Petersburg Building Townhomes
The Petersburg Community Development Corporation is in the process of building 42 new town houses intended to be affordable for low and moderate income families.
The townhouses will sit on what is now a vacant lot at the intersection of Lee Avenue and South South Street downtown.
Graham: It is a neighborhood that is being revitalized and has been in progress for well over thirty years. It was part of the Guilfield planned unit development. It's one of the few remaining sites that was never redeveloped; it is presently a cleared, grassy site with trees and so on, about seven acres in size.
Sandy Graham is the legal counsel for the PCDC. The townhomes, he said, are intended to attract:
Graham: To persons who make between 25,000 and 42,000 dollars.
Two sizes of townhouses, a community room for people who live there and another that will house the Delta Community Service Foundation and its programs are going to be built.
Graham: The units will be two bedrooms and three bedrooms, and there will be six buildings of seven units each.
The homes, he says, may be popular with people moving to the area because of the massive expansion at Fort Lee.
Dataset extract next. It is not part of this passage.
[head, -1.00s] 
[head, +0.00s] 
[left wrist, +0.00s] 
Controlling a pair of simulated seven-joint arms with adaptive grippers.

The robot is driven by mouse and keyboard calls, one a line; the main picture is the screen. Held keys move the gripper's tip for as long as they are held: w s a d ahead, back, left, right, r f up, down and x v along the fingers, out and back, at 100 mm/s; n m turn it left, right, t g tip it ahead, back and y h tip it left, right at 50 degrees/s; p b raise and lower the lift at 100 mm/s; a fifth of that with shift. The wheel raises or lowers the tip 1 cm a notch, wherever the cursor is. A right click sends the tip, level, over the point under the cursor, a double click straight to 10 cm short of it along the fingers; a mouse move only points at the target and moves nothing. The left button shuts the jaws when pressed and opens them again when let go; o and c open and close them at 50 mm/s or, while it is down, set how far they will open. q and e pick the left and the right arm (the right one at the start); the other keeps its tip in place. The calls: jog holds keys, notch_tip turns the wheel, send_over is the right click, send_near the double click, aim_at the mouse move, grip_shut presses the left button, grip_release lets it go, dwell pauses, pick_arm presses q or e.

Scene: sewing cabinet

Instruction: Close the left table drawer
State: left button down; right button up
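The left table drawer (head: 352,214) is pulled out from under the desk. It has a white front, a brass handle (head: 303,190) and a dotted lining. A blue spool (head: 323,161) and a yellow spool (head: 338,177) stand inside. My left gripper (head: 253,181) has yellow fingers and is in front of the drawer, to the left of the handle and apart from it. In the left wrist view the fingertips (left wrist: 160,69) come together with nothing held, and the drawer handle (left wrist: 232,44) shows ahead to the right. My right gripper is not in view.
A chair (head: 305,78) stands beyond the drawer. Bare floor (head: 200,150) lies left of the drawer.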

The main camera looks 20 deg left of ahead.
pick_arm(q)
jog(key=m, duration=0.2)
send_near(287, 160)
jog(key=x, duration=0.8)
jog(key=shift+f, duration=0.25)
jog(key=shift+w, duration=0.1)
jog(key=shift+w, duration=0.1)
Graham: There're also a lot of other people who currently live in the city of Petersburg and some of whom may work for the city of Petersburg who don't live in Petersburg today, who would want to either move there or remain there in better-quality housing. We believe that there are a number of policemen, firemen, schoolteachers who would enjoy living in a place like this.
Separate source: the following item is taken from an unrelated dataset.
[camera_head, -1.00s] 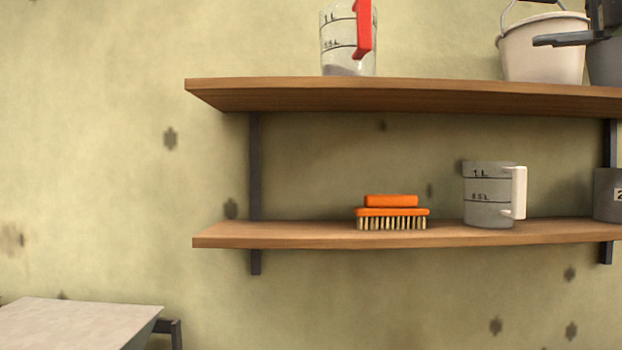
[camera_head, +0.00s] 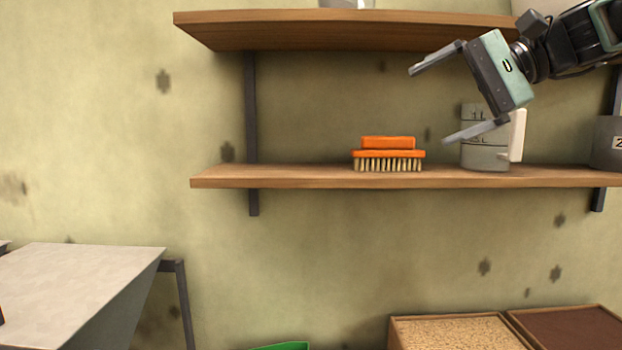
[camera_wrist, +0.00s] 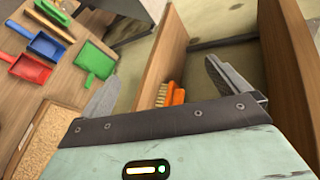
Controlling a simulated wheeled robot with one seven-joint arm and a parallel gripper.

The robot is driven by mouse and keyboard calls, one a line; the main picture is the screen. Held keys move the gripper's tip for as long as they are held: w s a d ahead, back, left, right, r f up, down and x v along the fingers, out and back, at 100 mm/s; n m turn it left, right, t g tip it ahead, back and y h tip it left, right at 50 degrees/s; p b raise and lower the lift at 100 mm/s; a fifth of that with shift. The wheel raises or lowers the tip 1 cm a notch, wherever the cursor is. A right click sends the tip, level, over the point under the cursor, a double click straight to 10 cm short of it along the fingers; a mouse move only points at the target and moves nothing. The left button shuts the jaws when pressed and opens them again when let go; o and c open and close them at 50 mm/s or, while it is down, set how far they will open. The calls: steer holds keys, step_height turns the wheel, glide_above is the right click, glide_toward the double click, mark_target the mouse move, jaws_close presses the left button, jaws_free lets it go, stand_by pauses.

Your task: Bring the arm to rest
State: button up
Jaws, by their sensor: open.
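My gripper (camera_head: 432,105) is open and empty at the upper right of the head view, in front of the shelves. Its two fingers are spread wide and point left. It partly covers the grey measuring jug (camera_head: 485,150) on the lower shelf. In the wrist view my gripper (camera_wrist: 160,85) shows its spread fingers with nothing between them. An orange brush (camera_head: 388,155) lies on the lower shelf to the left of the jug; it also shows between the fingers, farther off, in the wrist view (camera_wrist: 170,95).
The upper shelf (camera_head: 340,32) and lower shelf (camera_head: 300,178) are close by. Boxes with tan grain (camera_head: 455,333) and brown fill (camera_head: 575,328) stand below. A pale sloped hopper (camera_head: 75,280) is at left. Red (camera_wrist: 30,68), blue (camera_wrist: 45,45) and green (camera_wrist: 95,62) scoops lie on a table.

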Construction should begin at the end of next month, and barring weather setbacks, Graham said:
Graham: It's our expectation that the construction will be finished and the units will be leased by December of 2011.
The development will be known as the Henry Williams Townhomes.
Graham: He was a black pastor of Guilfield Baptist Church back in the 1870s and 80s, and he was one of the first black elected members of City Council during Reconstruction and he was from the immediate area. He not only served on City Council, but he grew the congregation at Guilfield Baptist Church to almost a couple of thousand people, so he was a very influential figure in the city during the 1870s and 80s.
The PCDC, Graham said, recognized the need for affordable housing and worked for several years to analyze neighborhoods and decide on key areas where property could be developed, or redeveloped, to meet the growing demand.
Graham: There was housing on our site that was razed in the early 1970s to make way for the revitalization that was to come; it's just been delayed many, many years.
The Development Corporation, he said, cultivated strategic partnerships to fund the project and move it forward.
Graham: We were able to do it through layering different types of financing; many of the sources were government, state and local government sources. The largest amount came from the Virginia Housing Development Authority through its low-income housing tax credit program and there were also monies that were loaned to us by the state Department of Housing and Community Development, plus contributions from the city of Petersburg in the form of zero-cost building permits and also a reduction on the utility connection fees.
The Henry Williams Townhouses, Graham added, are the first of several projects planned to revitalize some of Petersburg’s blighted neighborhoods.